**Task goal**
Copy each line exactly. Drop every picture.

**Source excerpt**
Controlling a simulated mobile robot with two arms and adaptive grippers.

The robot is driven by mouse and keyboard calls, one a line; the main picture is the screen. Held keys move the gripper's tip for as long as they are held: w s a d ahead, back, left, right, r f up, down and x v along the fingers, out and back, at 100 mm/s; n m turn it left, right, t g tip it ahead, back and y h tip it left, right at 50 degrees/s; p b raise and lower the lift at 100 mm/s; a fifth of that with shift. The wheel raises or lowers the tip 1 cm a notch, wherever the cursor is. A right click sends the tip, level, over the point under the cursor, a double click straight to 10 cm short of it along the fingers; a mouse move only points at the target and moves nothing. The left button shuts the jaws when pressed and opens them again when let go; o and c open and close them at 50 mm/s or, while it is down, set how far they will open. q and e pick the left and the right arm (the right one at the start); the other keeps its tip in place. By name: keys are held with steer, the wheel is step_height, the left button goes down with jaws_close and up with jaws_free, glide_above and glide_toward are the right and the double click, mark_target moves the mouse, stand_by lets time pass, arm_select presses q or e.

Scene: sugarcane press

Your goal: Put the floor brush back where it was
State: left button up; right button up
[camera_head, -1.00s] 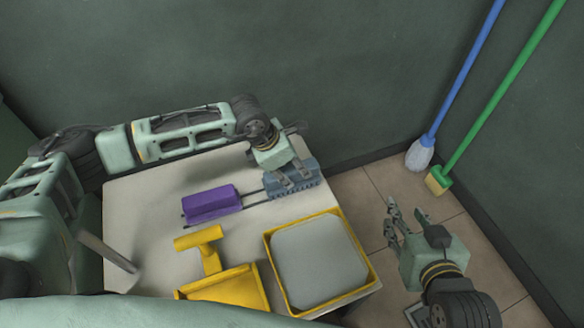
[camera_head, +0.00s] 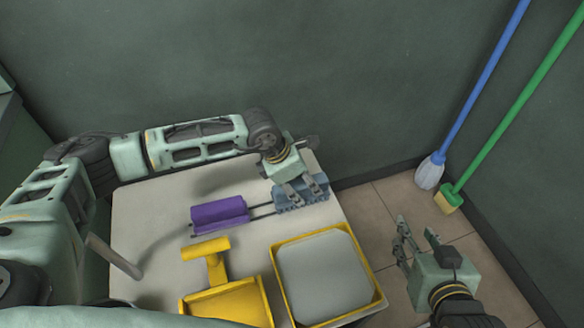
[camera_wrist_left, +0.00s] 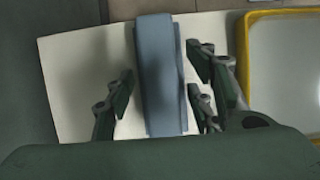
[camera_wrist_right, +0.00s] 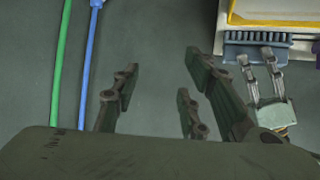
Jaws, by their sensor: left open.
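The floor brush lies on the white table, with a blue-grey toothed head (camera_head: 284,203), thin dark rods and a purple handle (camera_head: 219,214) to its left. My left gripper (camera_head: 304,191) is at the blue-grey head, fingers pointing down. In the left wrist view the head (camera_wrist_left: 160,75) lies between the spread fingers (camera_wrist_left: 165,90), with gaps on both sides. My right gripper (camera_head: 402,243) is open and empty, right of the table above the tiled floor. In the right wrist view its fingers (camera_wrist_right: 160,85) are apart with nothing between them; the toothed head (camera_wrist_right: 245,48) shows beyond.
A yellow-rimmed tray (camera_head: 280,275) and a yellow dustpan-like tool (camera_head: 228,300) are at the table's front. A blue-handled mop (camera_head: 431,172) and a green-handled broom (camera_head: 449,200) lean in the back right corner.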

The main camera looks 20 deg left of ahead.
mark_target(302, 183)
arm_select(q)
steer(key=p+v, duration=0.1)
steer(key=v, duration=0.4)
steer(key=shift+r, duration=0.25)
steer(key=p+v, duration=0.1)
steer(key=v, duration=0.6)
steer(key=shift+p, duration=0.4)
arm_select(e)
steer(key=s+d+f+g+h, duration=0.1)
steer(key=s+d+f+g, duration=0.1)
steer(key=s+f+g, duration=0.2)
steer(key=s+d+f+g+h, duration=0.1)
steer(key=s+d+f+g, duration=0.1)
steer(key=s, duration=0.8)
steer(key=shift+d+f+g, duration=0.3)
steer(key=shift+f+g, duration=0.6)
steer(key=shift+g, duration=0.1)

**Written answer**
Controlling a simulated mobile robot with two arms and adaptive grippers.

The robot is driven by mouse and keyboard calls, one a line; the main picture is the screen. Held keys move the gripper's tip for as long as they are held: w s a d ahead, back, left, right, r f up, down and x v along the fingers, out and back, at 100 mm/s; n m turn it left, right, t g tip it ahead, back and y h tip it left, right at 50 degrees/s; p b raise and lower the lift at 100 mm/s; a fifth of that with shift. The wheel raises or lowers the tip 1 cm a notch, wherever the cursor is. A right click sends the tip, level, over the point under the cursor, a double click straight to 10 cm short of it along the fingers; a mouse move only points at the target and moves nothing. The left button shuts the jaws when pressed and opens them again when let go; o and c open and close them at 50 mm/s or, while it is down, set how far they will open. q and e pick the left and the right arm (the right one at the start); the other keeps its tip in place. By name: keys are held with steer, the wheel is step_height, the left button goes down with jaws_close and up with jaws_free, glide_above and glide_toward are the right and the double click, mark_target moves the mouse, stand_by lets time pass, arm_select presses q or e.

Scene: sugarcane press

Your goal: Put the floor brush back where it was
State: left button up; right button up
[camera_head, -1.00s] 
[camera_head, +0.00s] 
[camera_wrist_left, +0.00s] 
[camera_wrist_right, +0.00s] 
Jaws, by their sensor: left open.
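The floor brush lies on the white table, with a blue-grey toothed head (camera_head: 284,203), thin dark rods and a purple handle (camera_head: 219,214) to its left. My left gripper (camera_head: 304,191) is at the blue-grey head, fingers pointing down. In the left wrist view the head (camera_wrist_left: 160,75) lies between the spread fingers (camera_wrist_left: 165,90), with gaps on both sides. My right gripper (camera_head: 402,243) is open and empty, right of the table above the tiled floor. In the right wrist view its fingers (camera_wrist_right: 160,85) are apart with nothing between them; the toothed head (camera_wrist_right: 245,48) shows beyond.
A yellow-rimmed tray (camera_head: 280,275) and a yellow dustpan-like tool (camera_head: 228,300) are at the table's front. A blue-handled mop (camera_head: 431,172) and a green-handled broom (camera_head: 449,200) lean in the back right corner.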

The main camera looks 20 deg left of ahead.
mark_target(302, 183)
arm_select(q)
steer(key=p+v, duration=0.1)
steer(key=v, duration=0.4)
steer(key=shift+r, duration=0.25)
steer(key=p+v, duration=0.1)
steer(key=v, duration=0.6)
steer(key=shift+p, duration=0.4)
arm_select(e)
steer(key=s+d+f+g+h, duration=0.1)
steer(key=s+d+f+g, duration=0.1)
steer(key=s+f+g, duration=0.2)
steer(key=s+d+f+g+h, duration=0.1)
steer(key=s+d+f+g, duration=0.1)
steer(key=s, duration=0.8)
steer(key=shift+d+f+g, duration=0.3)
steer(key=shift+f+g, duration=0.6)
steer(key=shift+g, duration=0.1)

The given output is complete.